オーストリアのある児童養護施設には、エピソードがあります。1930年代に、オーストリア人医師がある児童養護施設を訪間しました。この施設の子ども達は、ほとんど無感動で、発育も不十分だったのです。服も身ぎれいで、食べ物も与えられていたのですが、人との触れ合いに欠けていました。スタッフの数が足りないために、親がするようなスキンシップができなかったのです。おどろくべきことに子どもたちの中に、1人だけ溌剌と順調に成長している子がいたのです。この施設では、子どもたちが寝ている間に清掃スタッフが部屋の掃除をしていました。夜中に施設内を観察していた医師は、ある光景を目撃します。この清掃スタッフが、ベッドの下の段に寝ているあの溌剌とした子を抱き上げては抱きしめたりなでたりしていたのです。抱き上げては、抱きしめたりなでたりしていたのはほんの一瞬でした。でもこのスキンシップは、毎晩、続けられたのです。幸か不幸か、清掃スタッフは抱き上げることにもっとも短時間でスキンシップできる入り口の下の段に寝ていたこの子だけに素敵な行為をしました。このベッドに寝ていたおかげで、その子は順調に成長することができたのです。親子のスキンシップ、またはそれと同様なスキンシップの重要性を暗示す事例になります。
子どもは、発達するにつれて他者(友達、保育士、祖父母、親戚、近所の人など)と関わりを持つようになります。子どもが重要な他者を選び取る能力を持つことは、重要なことです。複数の重要な他者を持っていれば、それぞれの人から異なる情報を得ることができます。特に女児は小さい時期から、人間関係を広げ始めていることが、明らかになりました。重要な他者を選び取る能力を持つことを、親が認知して、それを認めてもらうことは、子どもにとって非常に重要なことになります。望ましい他者の存在があれば、親子の濃い交渉時間は短時間でも良いというわけです。このことを補足する面白い実験が、慶応大学などの研究チームによっておこなわれました。これは、マウスを使った幸せホルモン(オキシトシン)に関する動物実験になります。同じ母親から生まれた兄弟マウスを、単独飼いと4~5匹のグループ飼いに分け12週問観察したのです。すると、単独飼いのマウスは、グループ飼いと比べてオキシトシンの分泌量が少なくなりました。この実験では分かったことは、社会的な孤独が脳の視床下部から分泌される「幸せホルモン」減少させたことでした。仲間との触れ合いのあるマウスの群れは、ある意味、幸せな環境で生活できたとも言えます。このことは、人間社会に言えるようです。

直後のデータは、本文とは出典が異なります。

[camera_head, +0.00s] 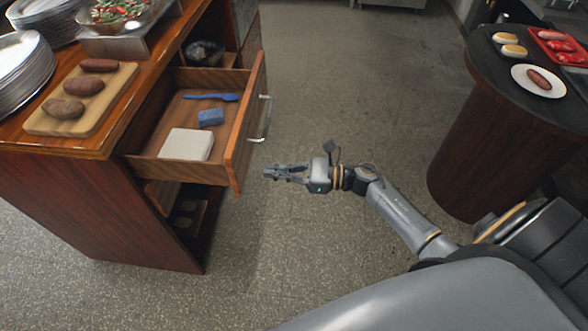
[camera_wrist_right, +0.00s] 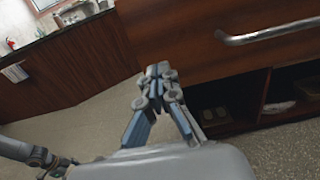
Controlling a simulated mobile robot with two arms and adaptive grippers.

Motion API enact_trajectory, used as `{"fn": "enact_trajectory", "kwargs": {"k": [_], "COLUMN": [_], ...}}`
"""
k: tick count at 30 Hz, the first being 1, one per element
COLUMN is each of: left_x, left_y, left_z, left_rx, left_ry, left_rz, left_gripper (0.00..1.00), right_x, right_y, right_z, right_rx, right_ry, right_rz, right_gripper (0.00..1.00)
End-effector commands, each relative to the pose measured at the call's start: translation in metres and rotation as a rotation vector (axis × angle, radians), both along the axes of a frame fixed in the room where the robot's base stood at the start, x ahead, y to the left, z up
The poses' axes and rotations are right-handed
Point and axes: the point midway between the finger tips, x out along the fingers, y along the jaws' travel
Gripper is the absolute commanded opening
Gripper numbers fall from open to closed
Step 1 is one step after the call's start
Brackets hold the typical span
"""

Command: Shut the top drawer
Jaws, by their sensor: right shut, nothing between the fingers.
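The top drawer (camera_head: 243,130) of the wooden counter is pulled open. Inside it lie a blue brush (camera_head: 212,97), a blue sponge (camera_head: 211,117) and a pale square block (camera_head: 186,145). Its metal handle (camera_head: 263,119) is on the front panel; in the right wrist view the handle (camera_wrist_right: 275,35) is at the upper right. My right gripper (camera_head: 270,172) is shut and empty, just right of the drawer front's near end and apart from the handle. In the right wrist view its fingertips (camera_wrist_right: 158,72) meet in front of the wooden panel. My left gripper is not in view.
The counter top (camera_head: 105,140) holds a board (camera_head: 118,84) with potatoes, stacked plates (camera_head: 22,68) and a salad bowl. A lower open shelf (camera_head: 185,215) is under the drawer. A round dark table (camera_head: 500,70) with food stands right. The floor between is clear.

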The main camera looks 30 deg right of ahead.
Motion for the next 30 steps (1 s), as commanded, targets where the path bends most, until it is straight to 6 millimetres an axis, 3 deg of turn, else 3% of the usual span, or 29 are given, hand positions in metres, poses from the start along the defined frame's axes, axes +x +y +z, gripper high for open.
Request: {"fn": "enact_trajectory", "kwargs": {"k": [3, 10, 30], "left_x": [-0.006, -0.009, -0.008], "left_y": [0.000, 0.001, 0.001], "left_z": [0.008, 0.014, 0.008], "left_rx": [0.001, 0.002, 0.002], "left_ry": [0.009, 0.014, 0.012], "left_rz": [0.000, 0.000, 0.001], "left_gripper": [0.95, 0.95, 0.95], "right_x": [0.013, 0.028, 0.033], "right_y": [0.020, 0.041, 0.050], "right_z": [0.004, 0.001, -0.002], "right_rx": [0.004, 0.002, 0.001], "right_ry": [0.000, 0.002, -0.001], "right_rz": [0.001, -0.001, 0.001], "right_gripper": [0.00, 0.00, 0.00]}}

余談になりますが、 いじめの有無の把握には、いくつかの方法があります。たとえば、グループのメンバーであるA君、B君、C君、D君が笑顔で学校生活し、成績が向上している場合、いじめがないと判断できます。グループに所属しない孤立した子どもに関しては、成績が向上し、マイペースで学校生活をしている場合は、いじめがないと考えても良いでしょう。一方、グループのメンバーA君、B君、C君、D君の中で、C君だけが急に成績が低下した場合や以前と比較して沈んだ状態になったときには、注意が必要になります。いじめの状況は、一様でないことにも理解が必要になります。いじめの有無については、成績の推移から推察できるということです。仲間集団の成績が向上している場合は、いじめがないと判断できます。仲間の一人だけの成績が低下している場合、その仲間集団に何かあることが推察できます。このような子どもの人間関係は、簡単なソシオメトリーで調べることができます。現在は、より高度な調査方法が開発されています。たとえば、エイベックスでは日本マイクロソフトと協力して、ライブなどで観客の満足度を数値化する試みを行っています。カメラで顔を撮って、AIがその表情や向き、体の動きなどからその人の集中度を評価する仕組みです。ライブでの瞬間の観客の様子から満足度を自動で数値化できれば、良いデータが得られます。この満足度を自動で数値化するソフトは、塾や語学学校などで導入することが検討されています。学習に対する集中度を把握し、子どもの学習成就度を把握することができるというわけです。満足度を自動で数値化の技術を使うと、うつ状態や自殺願望を持っていることが検出可能という報告もあります。もし、子どもの表情で、学習の満足度や不登校の兆候がわかれば、解決に向かって新しい手法になるかもしれません。
最後になりますが、日本では、タブレットがデジタル教科書のツールとして配布されています。学習の遅れなどは、オンライン学習でも支援できるようになりつつあります。最近、このツールには別の利用方法もあることが分かってきました。こどもに配布したこのツールを活用して、心身の変調を把握するなどの不登校対策を行う教育委員会も出てきました。ある教育委員会は、子どもに日々の気分や睡眠時間の情報を端末に入力するよう指示しています。この教育委員会は、子どもに日々の気分や睡眠時間の情報をデータ化しています。気分や睡眠時間に異変があれば、教員やスクールカウンセラーが相談に乗る仕組みになります。学習意欲の把握や心身の変調をデータ化し、教員や保護者がいつでも見ることができるようになれば、少しは不登校を減らすことができるかもしれません。
不登校やいじめに対する守りだけでは、楽しくありません。現在の家庭や学校では、より積極的な対策も必要です。子ども達は課題に直面している時、そして関心のあることに夢中になっている時、左脳も右脳も問題解決のための積極的な活動をしているのです。左脳も右脳も問題解決の間、両側の側頭葉におけるドーパミンの分泌が著しく増しています。このドーパミンが出ていると、やる気がアップし、好奇心あふれるイキイキとした脳になります。ドーパミンは、楽しさや喜びといった快感、興奮を感じたときに分泌されるものです。幼児期のころから、このメカニズムが発達している子ども達がいます。それは、早寝や早起き、そして朝ごはんの習慣化ができていいて、読書や適度な運動の習慣がある子ども達になります。それらの子ども達が積極的に取り組む課題を、個々人に提供できるようになれば、不登校やいじめが少し減るようになります。